Apple and Samsung’s lawsuits against each other are piling up all over the globe. The most recent was just last Friday, when Samsung filed a counter-suit alleging Apple of infringing their wireless technology patents. The South Korean company is focusing on Apple’s iPhone and iPad devices, and it seems like they are filing counter-suits in countries where Apple has already sued them.
Samsung is also taking this opportunity to assert that Apple’s patent infringement claims against Samsung, made in August, are invalid, according to a Reuters report.
The delay in launching Samsung’s tablet in Australia is taking its toll, especially if you consider that two months in tech-time is like an eternity. And every day the tablet is held back, it opens opportunities for other tablet makers, especially Apple.
Aside from this, an anonymous Samsung senior executive stated that Samsung already cooked up a plan on how to stop the upcoming iPhone 5 sale in Korea,
“Just after the arrival of the iPhone 5 here, Samsung plans to take Apple to court here for its violation of Samsung’s wireless technology related patents. For as long as Apple does not drop mobile telecommunications functions, it would be impossible for it to sell its i-branded products without using our patents. We will stick to a strong stance against Apple during the lingering legal fights.”
Another Samsung executive added, “We are taking different tactics since we are quite confident. If Samsung wins in Germany that will give us a big breakthrough and so will other envisioned efforts against such products as the iPhone 5.”
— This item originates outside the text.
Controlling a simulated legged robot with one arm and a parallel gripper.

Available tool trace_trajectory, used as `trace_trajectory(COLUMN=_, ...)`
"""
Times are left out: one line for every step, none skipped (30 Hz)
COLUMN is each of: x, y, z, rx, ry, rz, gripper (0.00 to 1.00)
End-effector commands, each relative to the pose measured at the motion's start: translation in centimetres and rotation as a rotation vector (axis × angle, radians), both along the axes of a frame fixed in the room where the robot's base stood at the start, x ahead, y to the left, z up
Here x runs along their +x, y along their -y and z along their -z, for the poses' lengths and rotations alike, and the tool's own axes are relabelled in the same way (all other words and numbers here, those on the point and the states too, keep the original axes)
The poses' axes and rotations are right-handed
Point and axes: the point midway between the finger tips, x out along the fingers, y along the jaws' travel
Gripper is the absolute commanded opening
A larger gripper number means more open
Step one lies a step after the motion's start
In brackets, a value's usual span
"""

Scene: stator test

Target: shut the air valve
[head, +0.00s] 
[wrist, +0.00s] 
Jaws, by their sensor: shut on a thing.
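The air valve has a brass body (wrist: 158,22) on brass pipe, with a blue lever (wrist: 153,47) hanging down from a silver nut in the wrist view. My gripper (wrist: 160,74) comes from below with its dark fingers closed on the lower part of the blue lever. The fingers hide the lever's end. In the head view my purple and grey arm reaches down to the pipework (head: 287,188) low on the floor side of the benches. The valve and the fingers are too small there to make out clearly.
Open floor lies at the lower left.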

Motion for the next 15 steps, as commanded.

If Samsung feels like they could finally take down Apple with their brilliant master plan, they should probably brace themselves for another gut-wrenching fall. Ex-Samsung Manager Suk-Joo Hwang admitted that he shared iPad trade secrets with Primary Global Research back in 2009. Hwang admitted this while he was testifying at the insider trading trial of PGR Executive James Fleishman.
“One particular thing I remember vividly was that I talked about the shipment numbers of Apple, it was about iPad,” said Hwang. “This is in December 2009, before it came out with the tablet PC, they didn’t know the name then, so I talked to them about the tablet shipment estimates in that meeting.”
Hwang worked as a consultant for PGR from 2004-2010 and earned $38,000 for the work he did for them. Apparently, during a particular lunch meeting between Hwang, Fleishman and one hedge fund manager called “Greg,” Hwang divulged pertinent information about Samsung’s shipment of LCD screens to Apple. And during that fateful lunch date, one Apple employee overheard what Hwang said. And right after his lunch with Fleishman and “Greg” Hwang’s colleague told him that Apple terminated a supply contract with Samsung.
Hwang was fired from Samsung last June and was lucky he wasn’t charged with anything. Samsung spokeswoman in San Jose, California, Chris Goodhart and Steve Dowling, a spokesman for the Cupertino, California-based Apple both refused to comment on Hwang’s statement.
Fleishman along with Primary Global Chief, Unni Narayanan, and Operations Chief Phani Kumar Saripella are under investigation for allegedly being involved in insider-trading. They are accused of facilitating meetings and telephone calls in a scheme to pass inside information to hedge funds and other Primary Global clients.
As for Apple, it seems like they’re done dealing with Samsung. Apple allegedly dropped Samsung in favor of Taiwan Semiconductor Manufacturing Company for the next versions of its custom designed processors.